If there is an easy test setup, I could try and do some tests with my RTX6001 + MATAA. Since the RTX is rather low distortion, the DUT would need to have low distortion, too. And the whole setup would need to be low noise and stuff. Can anyone think of an easy-peasy setup to test this?

Can you use one channel of the RTX as measurement channel and the other as the test tone generator/DUT? What would happen if both channels had exactly the same distortion, would the result from this 'experiment' come out zero?

Jan
 
If I remember correctly, it is required to measuring equipment be atleast 10dB better than device under test in order to know exact parameters of DUT.
Citing AES17 standard:
4.3.3 Unless otherwise specified, the equipment used for measurements in this standard shall have an accuracy
in the parameter being measured of at least 3 times better than the specification being verified.
And 10dB is pretty close to 3 in ratio.
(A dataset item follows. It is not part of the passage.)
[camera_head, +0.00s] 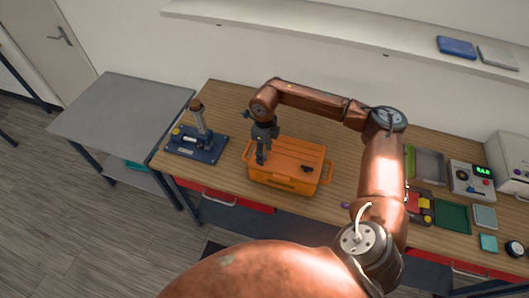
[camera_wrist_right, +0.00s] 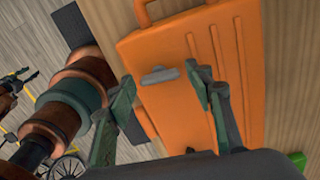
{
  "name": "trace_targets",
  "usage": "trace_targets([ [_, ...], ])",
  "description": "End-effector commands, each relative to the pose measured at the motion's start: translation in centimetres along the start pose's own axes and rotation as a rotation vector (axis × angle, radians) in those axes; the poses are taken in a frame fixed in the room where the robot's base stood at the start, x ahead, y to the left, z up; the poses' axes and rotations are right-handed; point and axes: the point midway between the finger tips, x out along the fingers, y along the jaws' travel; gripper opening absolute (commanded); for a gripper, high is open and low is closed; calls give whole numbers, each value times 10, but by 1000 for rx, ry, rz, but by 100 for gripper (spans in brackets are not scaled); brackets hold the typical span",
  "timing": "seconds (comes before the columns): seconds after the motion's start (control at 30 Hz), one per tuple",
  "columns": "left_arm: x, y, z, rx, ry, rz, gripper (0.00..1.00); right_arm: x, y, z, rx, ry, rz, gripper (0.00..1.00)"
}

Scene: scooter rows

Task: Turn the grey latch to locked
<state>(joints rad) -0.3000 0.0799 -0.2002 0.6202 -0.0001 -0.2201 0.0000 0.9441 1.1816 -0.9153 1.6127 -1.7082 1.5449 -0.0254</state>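The orange case (camera_head: 290,160) lies on the wooden workbench, and its lid fills the middle of the right wrist view (camera_wrist_right: 190,40). The grey latch (camera_wrist_right: 160,76) is a short bar on the lid near one edge. It lies crosswise between the two fingertips of my right gripper (camera_wrist_right: 159,74). The fingers are open, with a gap to the latch on both sides. In the head view my right gripper (camera_head: 261,158) points down over the left part of the case and hides the latch.
A blue fixture (camera_head: 196,143) with an upright post stands left of the case. A small dark part (camera_head: 307,169) shows on the case's right side. Trays (camera_head: 453,218) and a meter box (camera_head: 470,180) are at the right. A grey side table (camera_head: 120,110) is clear on top.

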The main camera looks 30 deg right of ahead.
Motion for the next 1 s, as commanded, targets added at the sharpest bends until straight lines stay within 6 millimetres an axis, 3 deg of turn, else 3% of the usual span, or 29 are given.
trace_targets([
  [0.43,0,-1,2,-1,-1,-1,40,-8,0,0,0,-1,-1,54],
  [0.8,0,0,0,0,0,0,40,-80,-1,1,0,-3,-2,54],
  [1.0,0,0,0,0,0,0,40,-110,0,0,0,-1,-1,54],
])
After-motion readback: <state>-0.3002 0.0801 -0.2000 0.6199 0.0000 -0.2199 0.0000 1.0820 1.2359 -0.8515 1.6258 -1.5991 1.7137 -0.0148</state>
However I'm not 100% sure where I heard that and it may be not a case with THD measurments.


 
Can you use one channel of the RTX as measurement channel and the other as the test tone generator/DUT?

Not sure I understand this. Is "measurement channel" not the same as "test tone / DUT"? Did you mean "loopback" instead?
Anyways, the RTX works like a USB soundcard. It has two outputs and two inputs, and you can output whatever you like on each channel (ok, that depends on the software features, too). Same for the inputs.

What would happen if both channels had exactly the same distortion, would the result from this 'experiment' come out zero?

That depends on what the software does with the data. Most software will deconvolve the data recorded from the DUT and from the loopback channels. This will fix the timing of the measurement (like latency of the sound I/O of the computer) or the "linear distortion" (like non-flat frequency response of the test equipment). I don't think the deconvolution will fix non-linear distortion.